■ AIM ■
Output each entry verbatim and exclude every picture from it.

++++ INPUT RECORDS ++++

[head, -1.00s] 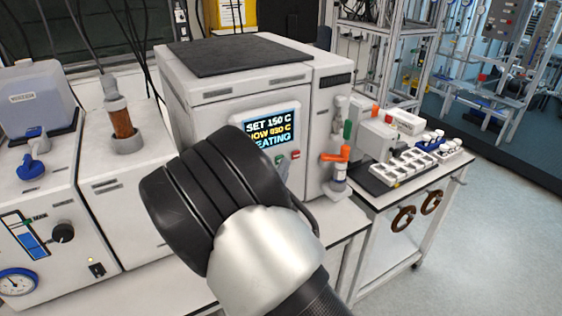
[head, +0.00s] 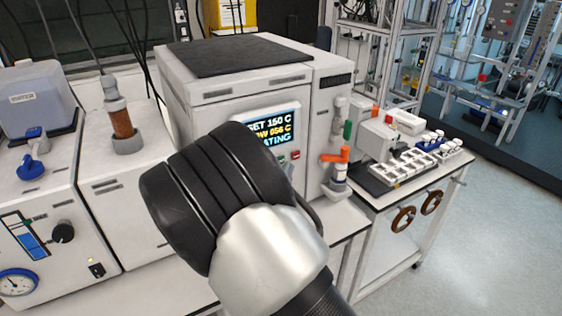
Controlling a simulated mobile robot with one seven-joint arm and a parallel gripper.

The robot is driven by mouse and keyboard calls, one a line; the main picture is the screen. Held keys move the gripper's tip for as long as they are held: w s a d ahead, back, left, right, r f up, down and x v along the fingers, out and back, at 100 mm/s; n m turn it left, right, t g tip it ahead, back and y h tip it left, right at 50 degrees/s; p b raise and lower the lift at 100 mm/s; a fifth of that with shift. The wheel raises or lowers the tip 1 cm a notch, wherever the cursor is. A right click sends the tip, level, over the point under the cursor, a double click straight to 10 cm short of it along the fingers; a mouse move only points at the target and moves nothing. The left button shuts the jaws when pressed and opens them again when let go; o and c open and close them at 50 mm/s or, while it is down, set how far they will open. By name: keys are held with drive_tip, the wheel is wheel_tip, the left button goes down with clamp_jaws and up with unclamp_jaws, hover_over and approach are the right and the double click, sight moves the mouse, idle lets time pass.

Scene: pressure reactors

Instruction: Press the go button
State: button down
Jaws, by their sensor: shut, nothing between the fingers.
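The white reactor unit (head: 320,118) has a lit display (head: 275,130) on its front. My black and silver arm covers the lower front of the unit. My gripper is hidden behind it.
An orange-handled valve (head: 336,156) stands at the unit's right front. A side table with a white vial tray (head: 400,168) is farther right. A white box with a gauge (head: 17,282) is at left. Open floor (head: 490,240) lies at right.

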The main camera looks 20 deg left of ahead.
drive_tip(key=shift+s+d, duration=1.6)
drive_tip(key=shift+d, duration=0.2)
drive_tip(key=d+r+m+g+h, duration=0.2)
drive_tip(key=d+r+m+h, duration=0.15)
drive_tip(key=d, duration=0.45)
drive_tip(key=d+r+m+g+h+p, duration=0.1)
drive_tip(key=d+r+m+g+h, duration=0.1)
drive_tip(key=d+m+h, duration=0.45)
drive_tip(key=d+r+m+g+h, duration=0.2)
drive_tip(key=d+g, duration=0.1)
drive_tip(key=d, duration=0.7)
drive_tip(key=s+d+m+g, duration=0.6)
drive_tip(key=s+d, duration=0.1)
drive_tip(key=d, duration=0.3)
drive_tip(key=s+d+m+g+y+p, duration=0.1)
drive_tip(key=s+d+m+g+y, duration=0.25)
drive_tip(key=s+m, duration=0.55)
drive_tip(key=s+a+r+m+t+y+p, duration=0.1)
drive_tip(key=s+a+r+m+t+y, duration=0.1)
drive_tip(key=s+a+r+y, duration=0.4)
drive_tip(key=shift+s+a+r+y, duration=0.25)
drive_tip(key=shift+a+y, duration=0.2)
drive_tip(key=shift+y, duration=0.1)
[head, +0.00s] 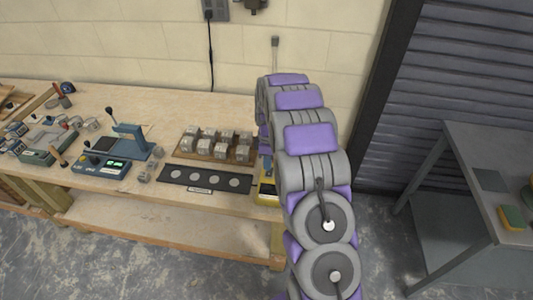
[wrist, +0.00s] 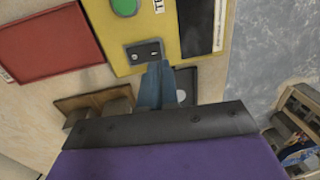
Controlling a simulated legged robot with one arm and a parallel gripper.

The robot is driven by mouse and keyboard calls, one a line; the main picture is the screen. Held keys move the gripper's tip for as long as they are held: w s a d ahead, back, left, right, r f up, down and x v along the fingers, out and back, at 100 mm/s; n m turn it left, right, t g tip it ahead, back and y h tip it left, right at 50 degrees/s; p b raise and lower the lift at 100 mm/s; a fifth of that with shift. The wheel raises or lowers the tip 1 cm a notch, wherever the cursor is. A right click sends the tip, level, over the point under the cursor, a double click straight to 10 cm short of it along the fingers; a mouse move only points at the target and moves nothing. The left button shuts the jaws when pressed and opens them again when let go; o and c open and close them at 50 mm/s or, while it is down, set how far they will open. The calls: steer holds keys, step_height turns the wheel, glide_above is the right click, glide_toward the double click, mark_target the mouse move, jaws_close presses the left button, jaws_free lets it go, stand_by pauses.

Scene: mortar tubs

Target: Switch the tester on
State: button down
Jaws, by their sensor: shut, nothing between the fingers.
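The yellow tester (head: 267,190) stands at the right end of the bench in the head view, mostly hidden behind my arm. In the wrist view the tester (wrist: 185,32) fills the top middle, with a round green part (wrist: 124,6) and a dark panel (wrist: 203,22). A small dark switch plate (wrist: 142,50) with light marks sits near its edge. My gripper (wrist: 160,68) is shut and empty, its fingertips at the lower right of the switch plate. I cannot tell whether they touch it.
A wooden tray (head: 178,153) of grey cubes and a black strip (head: 205,180) with round spots lie left of the tester. A blue device (head: 100,165) with a green display stands farther left. A red flat piece (wrist: 50,47) lies beside the tester. A grey table (head: 480,150) stands right.

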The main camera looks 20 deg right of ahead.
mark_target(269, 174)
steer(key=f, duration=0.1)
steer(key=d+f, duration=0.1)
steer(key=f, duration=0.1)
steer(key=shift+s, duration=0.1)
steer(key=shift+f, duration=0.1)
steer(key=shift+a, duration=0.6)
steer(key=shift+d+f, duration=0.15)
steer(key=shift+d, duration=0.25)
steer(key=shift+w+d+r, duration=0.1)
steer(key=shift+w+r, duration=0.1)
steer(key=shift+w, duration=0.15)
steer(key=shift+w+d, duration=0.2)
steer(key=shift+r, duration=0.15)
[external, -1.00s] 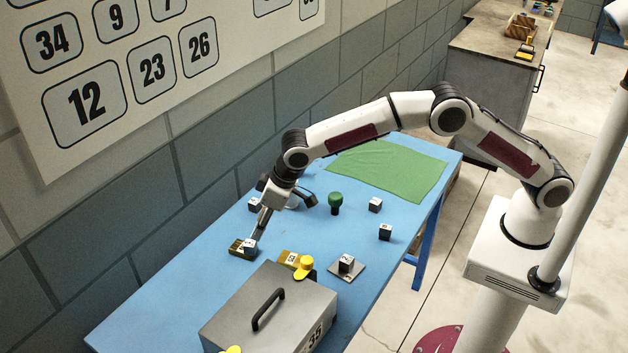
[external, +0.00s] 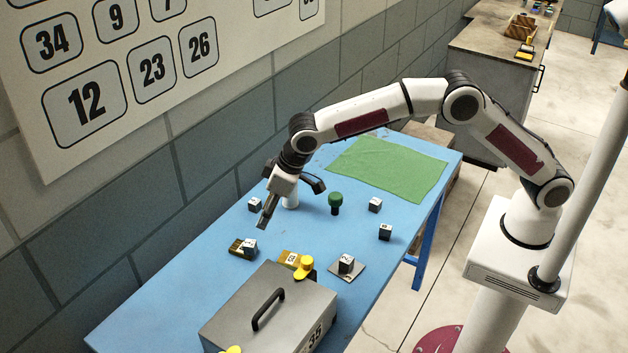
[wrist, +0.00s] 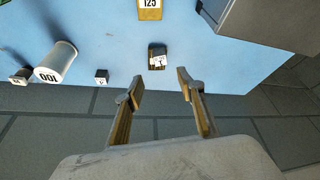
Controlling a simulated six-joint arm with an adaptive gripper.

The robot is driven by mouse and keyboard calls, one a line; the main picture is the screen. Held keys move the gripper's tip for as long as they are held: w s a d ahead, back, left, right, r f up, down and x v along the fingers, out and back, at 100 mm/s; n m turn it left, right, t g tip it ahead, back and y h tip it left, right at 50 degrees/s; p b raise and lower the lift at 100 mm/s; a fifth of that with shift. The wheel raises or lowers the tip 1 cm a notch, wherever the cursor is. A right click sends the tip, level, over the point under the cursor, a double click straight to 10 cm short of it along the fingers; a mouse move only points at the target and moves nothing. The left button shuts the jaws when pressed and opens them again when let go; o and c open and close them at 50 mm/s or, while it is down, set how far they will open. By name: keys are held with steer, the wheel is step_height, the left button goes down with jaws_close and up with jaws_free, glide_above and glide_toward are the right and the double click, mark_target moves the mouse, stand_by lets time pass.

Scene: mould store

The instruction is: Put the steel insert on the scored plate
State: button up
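A small steel-grey cube (external: 250,246) with a marked face stands at the right end of a dark brass-coloured block (external: 236,246); whether it rests on it or against it is unclear. In the wrist view a dark block with a white marked face (wrist: 157,55) lies just beyond my fingertips. A flat grey plate (external: 359,273) bears another marked cube (external: 346,263). I cannot tell for sure which cube is the steel insert or which piece is the scored plate.
A grey box with a handle (external: 285,318) stands at the front. A brass block marked 125 (wrist: 150,10) lies beside it. Other cubes (external: 375,204), a green knob (external: 335,200) and a white cylinder marked 100 (wrist: 57,61) stand around. A green cloth (external: 390,167) lies farther back.

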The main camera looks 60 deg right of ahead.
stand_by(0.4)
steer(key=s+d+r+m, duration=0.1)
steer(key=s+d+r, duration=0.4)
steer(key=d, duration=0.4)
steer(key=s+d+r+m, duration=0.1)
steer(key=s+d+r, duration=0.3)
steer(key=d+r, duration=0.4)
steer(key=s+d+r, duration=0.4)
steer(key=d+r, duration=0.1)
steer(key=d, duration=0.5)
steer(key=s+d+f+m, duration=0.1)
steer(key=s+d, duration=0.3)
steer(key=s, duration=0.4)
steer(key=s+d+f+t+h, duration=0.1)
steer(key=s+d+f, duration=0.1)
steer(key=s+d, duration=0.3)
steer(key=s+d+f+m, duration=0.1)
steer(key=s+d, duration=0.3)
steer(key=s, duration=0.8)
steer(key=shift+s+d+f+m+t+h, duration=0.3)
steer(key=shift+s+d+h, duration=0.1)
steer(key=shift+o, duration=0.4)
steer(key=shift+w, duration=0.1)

++++

■ TASK SOLUTION ■
[head, -1.00s] 
[head, +0.00s] 
Controlling a simulated mobile robot with one seven-joint arm and a parallel gripper.

The robot is driven by mouse and keyboard calls, one a line; the main picture is the screen. Held keys move the gripper's tip for as long as they are held: w s a d ahead, back, left, right, r f up, down and x v along the fingers, out and back, at 100 mm/s; n m turn it left, right, t g tip it ahead, back and y h tip it left, right at 50 degrees/s; p b raise and lower the lift at 100 mm/s; a fifth of that with shift. The wheel raises or lowers the tip 1 cm a notch, wherever the cursor is. A right click sends the tip, level, over the point under the cursor, a double click straight to 10 cm short of it along the fingers; a mouse move only points at the target and moves nothing. The left button shuts the jaws when pressed and opens them again when let go; o and c open and close them at 50 mm/s or, while it is down, set how far they will open. By name: keys are held with drive_tip, the wheel is wheel_tip, the left button goes down with clamp_jaws and up with unclamp_jaws, hover_over and approach are the right and the double click, sight moves the mouse, idle lets time pass.

Scene: pressure reactors

Instruction: Press the go button
State: button down
Jaws, by their sensor: shut, nothing between the fingers.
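The white reactor unit (head: 320,118) has a lit display (head: 275,130) on its front. My black and silver arm covers the lower front of the unit. My gripper is hidden behind it.
An orange-handled valve (head: 336,156) stands at the unit's right front. A side table with a white vial tray (head: 400,168) is farther right. A white box with a gauge (head: 17,282) is at left. Open floor (head: 490,240) lies at right.

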The main camera looks 20 deg left of ahead.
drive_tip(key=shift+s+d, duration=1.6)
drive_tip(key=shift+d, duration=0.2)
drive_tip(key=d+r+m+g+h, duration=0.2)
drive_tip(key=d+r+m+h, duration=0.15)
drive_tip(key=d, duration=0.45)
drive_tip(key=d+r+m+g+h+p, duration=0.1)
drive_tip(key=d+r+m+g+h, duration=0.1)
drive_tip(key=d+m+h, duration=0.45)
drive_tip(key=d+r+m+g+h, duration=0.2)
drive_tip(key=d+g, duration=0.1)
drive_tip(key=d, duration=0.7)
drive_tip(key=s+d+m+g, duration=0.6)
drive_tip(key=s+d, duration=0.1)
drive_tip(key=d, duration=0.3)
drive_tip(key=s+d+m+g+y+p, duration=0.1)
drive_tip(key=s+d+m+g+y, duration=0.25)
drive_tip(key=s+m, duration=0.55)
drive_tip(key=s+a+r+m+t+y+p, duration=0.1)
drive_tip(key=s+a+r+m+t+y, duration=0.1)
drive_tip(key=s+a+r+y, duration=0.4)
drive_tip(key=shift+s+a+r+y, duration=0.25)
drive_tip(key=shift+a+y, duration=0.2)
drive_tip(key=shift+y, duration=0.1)
[head, +0.00s] 
[wrist, +0.00s] 
Controlling a simulated legged robot with one arm and a parallel gripper.

The robot is driven by mouse and keyboard calls, one a line; the main picture is the screen. Held keys move the gripper's tip for as long as they are held: w s a d ahead, back, left, right, r f up, down and x v along the fingers, out and back, at 100 mm/s; n m turn it left, right, t g tip it ahead, back and y h tip it left, right at 50 degrees/s; p b raise and lower the lift at 100 mm/s; a fifth of that with shift. The wheel raises or lowers the tip 1 cm a notch, wherever the cursor is. A right click sends the tip, level, over the point under the cursor, a double click straight to 10 cm short of it along the fingers; a mouse move only points at the target and moves nothing. The left button shuts the jaws when pressed and opens them again when let go; o and c open and close them at 50 mm/s or, while it is down, set how far they will open. The calls: steer holds keys, step_height turns the wheel, glide_above is the right click, glide_toward the double click, mark_target the mouse move, jaws_close presses the left button, jaws_free lets it go, stand_by pauses.

Scene: mortar tubs

Target: Switch the tester on
State: button down
Jaws, by their sensor: shut, nothing between the fingers.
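The yellow tester (head: 267,190) stands at the right end of the bench in the head view, mostly hidden behind my arm. In the wrist view the tester (wrist: 185,32) fills the top middle, with a round green part (wrist: 124,6) and a dark panel (wrist: 203,22). A small dark switch plate (wrist: 142,50) with light marks sits near its edge. My gripper (wrist: 160,68) is shut and empty, its fingertips at the lower right of the switch plate. I cannot tell whether they touch it.
A wooden tray (head: 178,153) of grey cubes and a black strip (head: 205,180) with round spots lie left of the tester. A blue device (head: 100,165) with a green display stands farther left. A red flat piece (wrist: 50,47) lies beside the tester. A grey table (head: 480,150) stands right.

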The main camera looks 20 deg right of ahead.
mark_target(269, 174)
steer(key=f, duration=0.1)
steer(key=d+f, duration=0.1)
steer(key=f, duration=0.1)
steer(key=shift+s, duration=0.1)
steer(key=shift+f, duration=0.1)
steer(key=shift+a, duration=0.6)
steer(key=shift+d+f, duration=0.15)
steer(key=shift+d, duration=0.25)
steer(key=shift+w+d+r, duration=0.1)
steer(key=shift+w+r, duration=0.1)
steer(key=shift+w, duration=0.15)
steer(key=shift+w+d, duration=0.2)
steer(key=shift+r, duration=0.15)
[external, -1.00s] 
[external, +0.00s] 
[wrist, +0.00s] 
Controlling a simulated six-joint arm with an adaptive gripper.

The robot is driven by mouse and keyboard calls, one a line; the main picture is the screen. Held keys move the gripper's tip for as long as they are held: w s a d ahead, back, left, right, r f up, down and x v along the fingers, out and back, at 100 mm/s; n m turn it left, right, t g tip it ahead, back and y h tip it left, right at 50 degrees/s; p b raise and lower the lift at 100 mm/s; a fifth of that with shift. The wheel raises or lowers the tip 1 cm a notch, wherever the cursor is. A right click sends the tip, level, over the point under the cursor, a double click straight to 10 cm short of it along the fingers; a mouse move only points at the target and moves nothing. The left button shuts the jaws when pressed and opens them again when let go; o and c open and close them at 50 mm/s or, while it is down, set how far they will open. By name: keys are held with steer, the wheel is step_height, the left button goes down with jaws_close and up with jaws_free, glide_above and glide_toward are the right and the double click, mark_target moves the mouse, stand_by lets time pass.

Scene: mould store

The instruction is: Put the steel insert on the scored plate
State: button up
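A small steel-grey cube (external: 250,246) with a marked face stands at the right end of a dark brass-coloured block (external: 236,246); whether it rests on it or against it is unclear. In the wrist view a dark block with a white marked face (wrist: 157,55) lies just beyond my fingertips. A flat grey plate (external: 359,273) bears another marked cube (external: 346,263). I cannot tell for sure which cube is the steel insert or which piece is the scored plate.
A grey box with a handle (external: 285,318) stands at the front. A brass block marked 125 (wrist: 150,10) lies beside it. Other cubes (external: 375,204), a green knob (external: 335,200) and a white cylinder marked 100 (wrist: 57,61) stand around. A green cloth (external: 390,167) lies farther back.

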The main camera looks 60 deg right of ahead.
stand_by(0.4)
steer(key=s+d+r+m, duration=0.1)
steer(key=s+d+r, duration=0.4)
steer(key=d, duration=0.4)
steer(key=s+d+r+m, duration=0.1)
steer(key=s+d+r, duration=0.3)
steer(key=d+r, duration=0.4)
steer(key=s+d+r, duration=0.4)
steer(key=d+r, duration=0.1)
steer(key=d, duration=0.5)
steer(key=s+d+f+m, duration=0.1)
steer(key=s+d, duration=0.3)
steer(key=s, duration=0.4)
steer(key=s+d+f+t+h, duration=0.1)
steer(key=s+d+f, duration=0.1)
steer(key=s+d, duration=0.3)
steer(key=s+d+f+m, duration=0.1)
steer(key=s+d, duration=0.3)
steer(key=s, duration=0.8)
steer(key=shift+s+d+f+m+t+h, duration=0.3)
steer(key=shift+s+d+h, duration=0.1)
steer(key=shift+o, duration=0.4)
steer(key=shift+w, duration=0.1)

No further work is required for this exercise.